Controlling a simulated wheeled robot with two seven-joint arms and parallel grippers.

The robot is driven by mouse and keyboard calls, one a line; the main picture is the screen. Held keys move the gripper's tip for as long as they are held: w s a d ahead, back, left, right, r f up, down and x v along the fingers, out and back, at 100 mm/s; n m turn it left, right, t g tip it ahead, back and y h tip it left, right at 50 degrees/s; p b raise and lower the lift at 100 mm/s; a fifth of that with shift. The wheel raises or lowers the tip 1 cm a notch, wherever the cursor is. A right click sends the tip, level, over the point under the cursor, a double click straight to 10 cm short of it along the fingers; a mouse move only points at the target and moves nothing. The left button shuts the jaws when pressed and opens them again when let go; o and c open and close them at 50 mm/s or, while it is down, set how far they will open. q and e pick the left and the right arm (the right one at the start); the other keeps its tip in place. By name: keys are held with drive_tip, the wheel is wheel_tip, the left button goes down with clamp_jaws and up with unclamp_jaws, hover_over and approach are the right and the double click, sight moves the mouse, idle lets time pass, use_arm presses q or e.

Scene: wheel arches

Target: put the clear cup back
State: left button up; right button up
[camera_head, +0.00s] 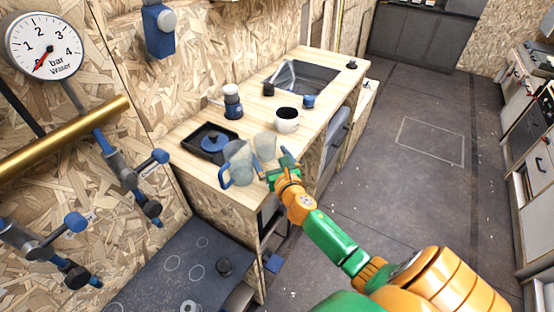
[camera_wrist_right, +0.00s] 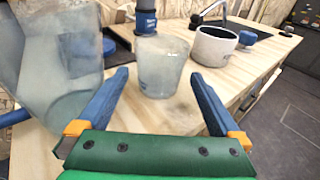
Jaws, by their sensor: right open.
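The clear cup (camera_head: 265,146) stands upright on the wooden counter (camera_head: 190,170), just beyond my right gripper. It also shows in the right wrist view (camera_wrist_right: 162,66), ahead of the fingers and between their lines. My right gripper (camera_head: 272,169) is open and empty, with its blue fingertips (camera_wrist_right: 160,88) spread apart on the near side of the cup. The fingers do not seem to touch it. My left gripper is not in view.
A clear jug with a blue handle (camera_head: 240,166) stands close left of the cup. A white mug (camera_head: 287,120) stands behind it to the right. A black tray (camera_head: 205,150) with a blue-lidded item, a grinder-like item (camera_head: 232,103) and a sink (camera_head: 308,77) are farther along the counter.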

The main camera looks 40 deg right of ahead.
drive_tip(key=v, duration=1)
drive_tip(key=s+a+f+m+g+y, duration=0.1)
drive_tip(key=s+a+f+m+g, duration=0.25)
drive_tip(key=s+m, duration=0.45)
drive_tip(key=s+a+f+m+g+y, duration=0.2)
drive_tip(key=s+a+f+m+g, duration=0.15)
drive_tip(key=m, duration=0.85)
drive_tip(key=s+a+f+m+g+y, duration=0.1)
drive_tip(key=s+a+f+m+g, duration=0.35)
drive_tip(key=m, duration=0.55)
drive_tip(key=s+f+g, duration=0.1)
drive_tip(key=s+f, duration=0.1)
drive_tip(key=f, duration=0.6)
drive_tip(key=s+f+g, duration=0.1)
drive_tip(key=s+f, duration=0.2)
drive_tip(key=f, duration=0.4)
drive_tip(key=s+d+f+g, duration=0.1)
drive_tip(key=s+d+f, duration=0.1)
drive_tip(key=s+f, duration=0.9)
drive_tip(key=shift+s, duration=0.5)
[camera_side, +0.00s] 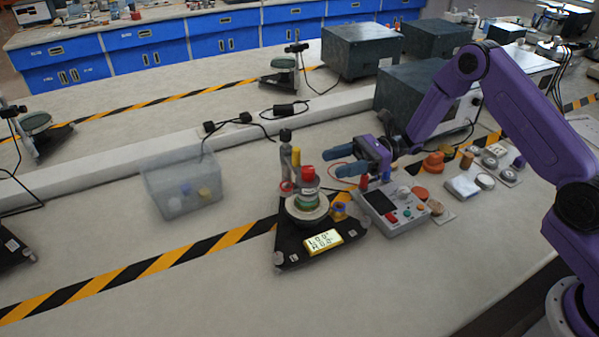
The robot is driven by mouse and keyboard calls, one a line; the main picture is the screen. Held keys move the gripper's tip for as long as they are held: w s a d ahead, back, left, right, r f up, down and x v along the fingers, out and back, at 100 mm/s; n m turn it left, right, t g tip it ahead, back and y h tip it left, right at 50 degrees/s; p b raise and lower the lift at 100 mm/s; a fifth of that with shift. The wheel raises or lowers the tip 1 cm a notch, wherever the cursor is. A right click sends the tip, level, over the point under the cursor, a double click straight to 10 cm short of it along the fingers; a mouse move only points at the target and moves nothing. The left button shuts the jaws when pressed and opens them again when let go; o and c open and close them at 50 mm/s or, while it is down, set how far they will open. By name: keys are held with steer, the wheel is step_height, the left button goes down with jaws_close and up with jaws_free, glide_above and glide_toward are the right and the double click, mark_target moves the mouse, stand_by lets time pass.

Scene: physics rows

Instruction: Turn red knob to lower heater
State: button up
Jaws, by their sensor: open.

YOUR GOAL:
Search the data above for the string "State" and copy each line that has it.

THE OUTPUT:
State: left button up; right button up
State: button up

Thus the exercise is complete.